Cohabitation problem between the President and the previous Prime Minister has vanished with the new government taking over after the April 2nd elections. This election also have shown that the Tamils have accepted the LTTE as their sole representatives and supported overwhelmingly the idea of establishing an ISGA.
Now the IC, especially the US, EU, Japan and Norway are making intensive efforts to restart the negotiations as soon as possible. During this process, comments have been made by some of these countries that are not acceptable to one or the other party to the conflict. These comments have made observers of this conflict to raise their concern that whether the IC is trying to find a quick fix to this conflict to satisfy their own needs.
Like the Greek Cypriots, Singhalese also fear that with the involvement of the IC, too much concessions will be given to the Tamils. The IC also seems to have its own interest to find a solution within their own timetable. Therefore there is a general fear that this peace process may also find the same fate as Annan Plan for Cyprus.

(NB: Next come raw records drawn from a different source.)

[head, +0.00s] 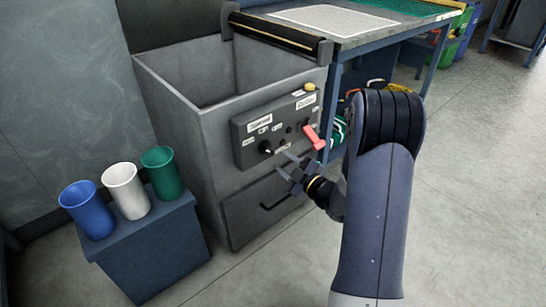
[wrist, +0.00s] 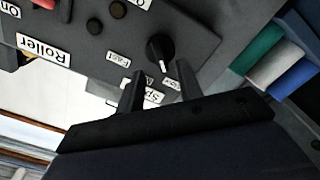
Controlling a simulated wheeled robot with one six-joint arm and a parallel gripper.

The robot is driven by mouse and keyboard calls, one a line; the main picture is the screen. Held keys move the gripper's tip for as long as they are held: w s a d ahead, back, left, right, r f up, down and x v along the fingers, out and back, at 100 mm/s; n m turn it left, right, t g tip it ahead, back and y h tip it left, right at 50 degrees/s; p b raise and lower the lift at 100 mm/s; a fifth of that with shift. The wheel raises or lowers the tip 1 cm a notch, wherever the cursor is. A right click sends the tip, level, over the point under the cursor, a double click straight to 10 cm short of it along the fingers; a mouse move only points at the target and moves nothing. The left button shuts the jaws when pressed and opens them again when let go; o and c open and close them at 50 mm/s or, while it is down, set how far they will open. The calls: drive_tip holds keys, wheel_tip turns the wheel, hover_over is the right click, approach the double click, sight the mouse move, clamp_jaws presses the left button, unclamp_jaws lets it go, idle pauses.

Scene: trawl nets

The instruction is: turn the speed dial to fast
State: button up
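The speed dial (wrist: 160,46) is a black round knob on a grey control panel (head: 243,140), and it also shows in the head view (head: 265,147). In the wrist view its white pointer mark faces down the picture, toward a small, partly hidden label I read as Slow. The Fast label (wrist: 117,59) lies to the dial's left there. The larger Speed label (head: 259,121) is above the dial in the head view. My gripper (wrist: 161,70) is open and empty, its fingertips just short of the dial and to either side; the head view shows it in front of the panel (head: 287,162).
A red lever (head: 314,137), a yellow button (head: 310,87) and the Roller label (head: 306,101) are on the panel's right. A drawer (head: 262,208) is below. Blue (head: 88,210), white (head: 127,190) and green (head: 162,172) cups stand on a box at left.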

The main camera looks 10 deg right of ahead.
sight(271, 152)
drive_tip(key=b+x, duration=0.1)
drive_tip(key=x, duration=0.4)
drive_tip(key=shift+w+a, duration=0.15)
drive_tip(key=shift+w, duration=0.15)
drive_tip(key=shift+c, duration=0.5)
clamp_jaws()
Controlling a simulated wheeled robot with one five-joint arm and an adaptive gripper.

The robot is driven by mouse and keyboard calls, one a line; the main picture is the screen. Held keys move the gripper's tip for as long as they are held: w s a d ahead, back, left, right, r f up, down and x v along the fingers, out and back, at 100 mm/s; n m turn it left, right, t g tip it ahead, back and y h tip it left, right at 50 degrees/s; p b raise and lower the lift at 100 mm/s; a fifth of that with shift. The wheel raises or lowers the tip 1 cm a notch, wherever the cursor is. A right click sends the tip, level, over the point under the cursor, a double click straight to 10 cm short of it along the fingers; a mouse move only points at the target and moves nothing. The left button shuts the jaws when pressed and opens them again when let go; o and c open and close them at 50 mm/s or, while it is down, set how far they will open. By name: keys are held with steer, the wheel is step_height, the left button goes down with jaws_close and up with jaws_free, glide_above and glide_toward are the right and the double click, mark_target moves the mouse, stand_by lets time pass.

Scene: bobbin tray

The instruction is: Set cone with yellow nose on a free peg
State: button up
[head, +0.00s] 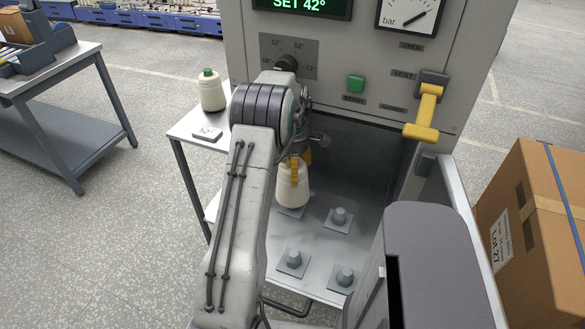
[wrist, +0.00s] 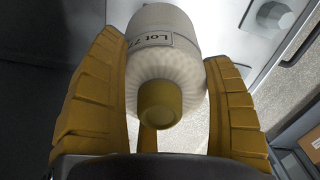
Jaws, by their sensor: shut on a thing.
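The cream cone (head: 291,190) with a yellow nose is upright over the back left peg plate (head: 291,212) inside the machine. The cone hides that peg, and I cannot tell whether it rests on it or hangs just above. My gripper (head: 295,168) is shut on the cone from above. In the wrist view the cone (wrist: 158,60), with a "Lot" label and its yellow nose (wrist: 160,103), lies between the yellow fingers of my gripper (wrist: 170,75). Bare pegs stand at back right (head: 339,216), front left (head: 293,261) and front right (head: 344,277).
A green-nosed cone (head: 211,92) stands on the side table (head: 186,127) beside a small white label card (head: 207,133). The yellow handle (head: 426,110) and the open door (head: 440,225) bound the chamber at right. A cardboard box (head: 535,225) stands farther right.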

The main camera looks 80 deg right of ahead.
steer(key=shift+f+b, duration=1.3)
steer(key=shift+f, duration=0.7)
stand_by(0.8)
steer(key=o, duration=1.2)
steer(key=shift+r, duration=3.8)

Like the Turkish Cypriots, Tamils have expressed their willingness to consider preventing the partition of the Island. If the Singhalese government fail to make use of this opportunity to render its cooperation to find an amicable solution, the IC will be forced to re-evaluate their own position regarding the LTTE’s original demand for an independent State for the Tamils in the island. However, many Tamils believe that outside powers are in a haste to impose a plan in order to avoid further delay in achieving their own goals, using the territory of this island. While most of the people in Sri Lanka want peace and a resolution as quickly as possible, it must be workable, just and comprehensive. At this crucial time, neither the people of Sri Lanka nor the rest of the world need an imposed, flawed, quick-fix settlement, that will form the basis for future conflict. After waiting for so many years, people in Sri Lanka must if necessary, wait a little longer to work out a plan that will work, if Sri Lanka is not to become another Cyprus.